I get it, you're an opinionated asshole and you think Stephenson is hideously overrated. These are two things we have in common, dude. All I'm saying is we opinionated assholes need to know when to consider our job done and lay off. We may consider pissing all over everything with our opinion just part of our charm, but it only goes so far. In moderation, airing negative views can provoke debate. In excess, you turn into that guy.
You don't want to be that guy, do you? Trust the word of someone who has been there and struggled to get past it: life is better when I'm not that guy.
I know the Stephenson talk has already ebbed and I know directly calling you out on all this is just going to kick in the ol' dethtoll defenses--which I also get--but I can only do what I can.

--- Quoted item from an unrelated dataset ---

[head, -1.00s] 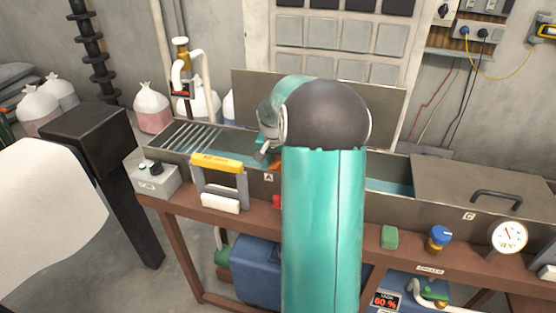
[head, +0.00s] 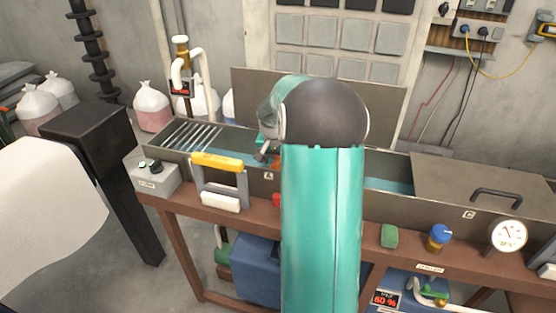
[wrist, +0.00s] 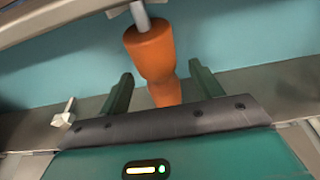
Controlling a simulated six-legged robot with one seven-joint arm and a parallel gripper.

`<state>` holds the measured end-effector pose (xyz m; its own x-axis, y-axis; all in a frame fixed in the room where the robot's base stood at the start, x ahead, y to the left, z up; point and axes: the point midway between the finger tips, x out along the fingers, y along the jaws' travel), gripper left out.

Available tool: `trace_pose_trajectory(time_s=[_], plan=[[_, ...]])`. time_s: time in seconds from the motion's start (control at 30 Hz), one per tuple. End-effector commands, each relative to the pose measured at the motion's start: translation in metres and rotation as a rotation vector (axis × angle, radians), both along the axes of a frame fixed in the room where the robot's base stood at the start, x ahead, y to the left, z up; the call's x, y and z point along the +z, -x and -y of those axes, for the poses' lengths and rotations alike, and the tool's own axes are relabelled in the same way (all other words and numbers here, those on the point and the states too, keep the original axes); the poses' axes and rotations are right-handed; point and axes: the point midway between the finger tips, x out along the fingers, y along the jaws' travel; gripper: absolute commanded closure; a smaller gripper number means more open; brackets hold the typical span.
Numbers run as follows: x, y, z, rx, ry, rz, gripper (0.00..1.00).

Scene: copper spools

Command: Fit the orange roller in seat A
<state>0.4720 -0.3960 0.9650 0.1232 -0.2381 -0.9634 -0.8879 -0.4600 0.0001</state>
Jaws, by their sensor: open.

All this talk about how opiniated assholes need to know when to shut up and you still can't follow your own fucking advice. Fantastic.
I was about to bag on the video of doing the horrible Wii thing of "replace button with a swing" but then it gets to the part where it actually does allow you to do whatever you want, and handling the result via realistic physics rather then pre-determined "moves."
I am curious tho - if you try to do your own thing and get close to one of the moves, does it auto-correct your movement and force your in-game avatar to perform that move? Or does it ALWAYS map exactly to your movements, and the on-screen widgets are merely "helpful guide" rather than set attacks?
Also I like their design philosophy in the ending - "we're not aiming for big, we just picked one small ESTABLISHED fighting system and try to reproduce it in a game, as sort of a proof-of-concept. If it works, it paves the way for more complex / better projects."
Remaining cautiously optimistic.
The guys made it, so the ones interested can look forward to CLANG. Let's see what they can do.